Reprinted from Consortium News
In seeking to put Sen. Bernie Sanders on the defensive over his foreign policy positions, ex-Secretary of State Hillary Clinton is embracing a neoconservative stance on the Middle East and gambling that her more hawkish approach will win over Democratic voters.
Losing ground in Iowa and New Hampshire in recent polls, the Clinton campaign has counterattacked against Sanders, targeting his sometimes muddled comments on the Mideast crisis, but Clinton's attack line suggests that Sanders isn't adequately committed to the positions of Israel's right-wing Prime Minister Benjamin Netanyahu and his American neocon acolytes.
Clinton's strategy is to hit Sanders for seeking a gradual normalization of relations with Iran, while Clinton has opted for the neocon position of demonizing Iran and siding with Israel and its quiet alliance with Saudi Arabia and other Sunni states that share Israel's animosity toward Shiite-ruled Iran.
By attaching herself to this neocon approach of hyping every conceivable offense by Iran while largely excusing the human rights crimes of Israel, Saudi Arabia and the Sunni-run states, Clinton is betting that most Democratic voters share the neocon-dominated "group think" of Official Washington: "Iran-our-enemy, Israel/Saudi Arabia-our-friends."
She made similar calculations when she voted for and supported President George W. Bush's invasion and occupation of Iraq; when she sided with the neocons in pushing President Barack Obama to escalate the war in Afghanistan; and when she instigated "regime change" in Libya -- all policies that had dubious and dangerous outcomes. But she seems to still believe that she will benefit politically if she continues siding with the neocons and their "liberal interventionist" side-kicks.
On Thursday, the Clinton campaign put Sanders's suggestion of eventual diplomatic relations with Iran in the context of his lack of ardor toward defending Israel.
"Normal relations with Iran right now?" said Jake Sullivan, the campaign's senior policy adviser. "President Obama doesn't support that idea. And it's not at all clear why it is that Senator Sanders is suggesting it. " Many of you know Iran has pledged the destruction of Israel."
Actually, the Clinton campaign is mischaracterizing Sanders's position as expressed in last Sunday's debate. Sanders opposed immediate diplomatic relations with Tehran.
"Understanding that Iran's behavior in so many ways is something that we disagree with; their support of terrorism, the anti-American rhetoric that we're hearing from their leadership is something that is not acceptable," Sanders said. "Can I tell you that we should open an embassy in Tehran tomorrow? No, I don't think we should."
Standing with the Establishment
But the Clinton campaign's distortions aside, there is the question of whether or not the Democratic base has begun to reject Official Washington's whatever-Israel-wants orthodoxy.

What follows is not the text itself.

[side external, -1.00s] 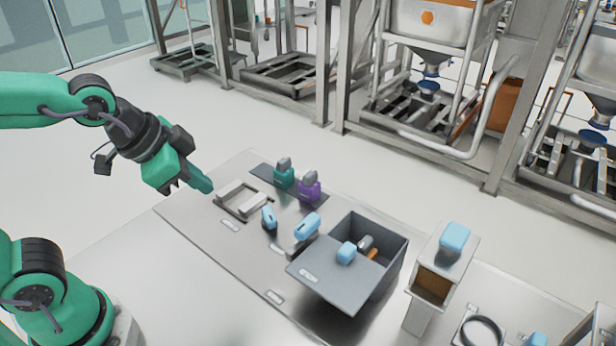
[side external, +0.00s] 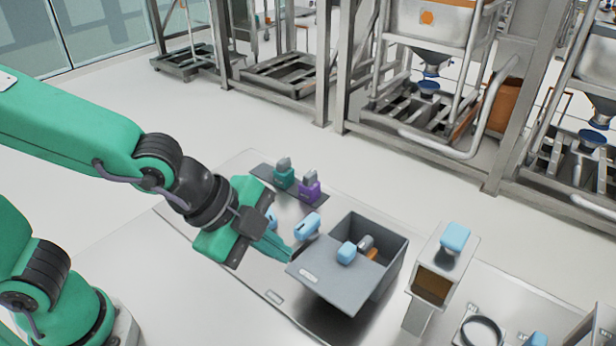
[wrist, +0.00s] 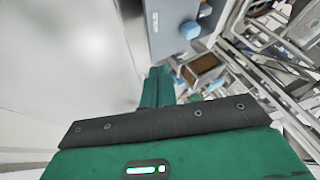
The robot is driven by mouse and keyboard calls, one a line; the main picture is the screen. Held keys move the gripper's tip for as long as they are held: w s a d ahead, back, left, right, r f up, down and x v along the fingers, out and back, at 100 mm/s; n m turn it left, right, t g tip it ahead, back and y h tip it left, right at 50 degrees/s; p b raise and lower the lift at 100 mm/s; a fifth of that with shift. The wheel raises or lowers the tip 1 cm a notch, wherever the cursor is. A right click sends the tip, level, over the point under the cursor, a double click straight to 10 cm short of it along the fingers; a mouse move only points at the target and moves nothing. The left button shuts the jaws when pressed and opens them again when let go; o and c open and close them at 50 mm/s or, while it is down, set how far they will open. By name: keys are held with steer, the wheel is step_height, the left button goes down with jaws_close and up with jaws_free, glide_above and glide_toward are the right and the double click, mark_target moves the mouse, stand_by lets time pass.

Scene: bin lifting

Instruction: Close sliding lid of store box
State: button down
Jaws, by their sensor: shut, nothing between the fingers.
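The grey store box (side external: 388,268) stands on the bench in the side view, its top partly open. Its flat grey sliding lid (side external: 325,284) sticks out on the near left side, with a pale label and a light blue knob (side external: 346,254) near the opening. My gripper (side external: 284,256) is shut and empty, its green fingers pointing at the lid's left edge. In this view they look very close to it; contact cannot be told. The wrist view shows the gripper's fingers (wrist: 158,80) below the lid (wrist: 168,42) and the blue knob (wrist: 190,30).
A grey tool and an orange item (side external: 372,254) lie inside the box. A stand with a blue top (side external: 455,237) is to the right. Behind my gripper are a blue-handled tool (side external: 307,225), a teal object (side external: 284,176) and a purple object (side external: 309,188).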

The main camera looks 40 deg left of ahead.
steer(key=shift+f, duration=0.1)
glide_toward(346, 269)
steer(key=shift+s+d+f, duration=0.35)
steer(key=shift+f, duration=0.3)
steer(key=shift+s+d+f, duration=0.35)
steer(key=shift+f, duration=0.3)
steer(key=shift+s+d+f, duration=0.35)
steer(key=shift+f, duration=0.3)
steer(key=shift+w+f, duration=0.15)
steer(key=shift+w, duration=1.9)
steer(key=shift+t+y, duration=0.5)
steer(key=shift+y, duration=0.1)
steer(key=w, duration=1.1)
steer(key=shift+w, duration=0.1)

Hillary Clinton seems to be betting that rank-and-file Democrats remain enthralled to Israel and afraid to challenge the powerful neocon propaganda machine that controls the U.S. establishment's foreign policy by dominating major op-ed pages, TV political chat shows and leading think tanks. The neocons also maintain close ties to the "liberal interventionists" who hold down key jobs in the Obama administration.
Clinton's gamble assumes that progressives and foreign-policy "realists" have failed to develop their own infrastructure for examining and debunking many of the neocon/liberal-hawk propaganda themes and thus any politician who deviates too far from those "group thinks" risks getting marginalized.
In other words, Clinton is counting on the establishment structure holding through Election 2016 despite the populist anger that is evident from the surge of support for democratic socialist Bernie Sanders on the left and for billionaire nativist Donald Trump on the right.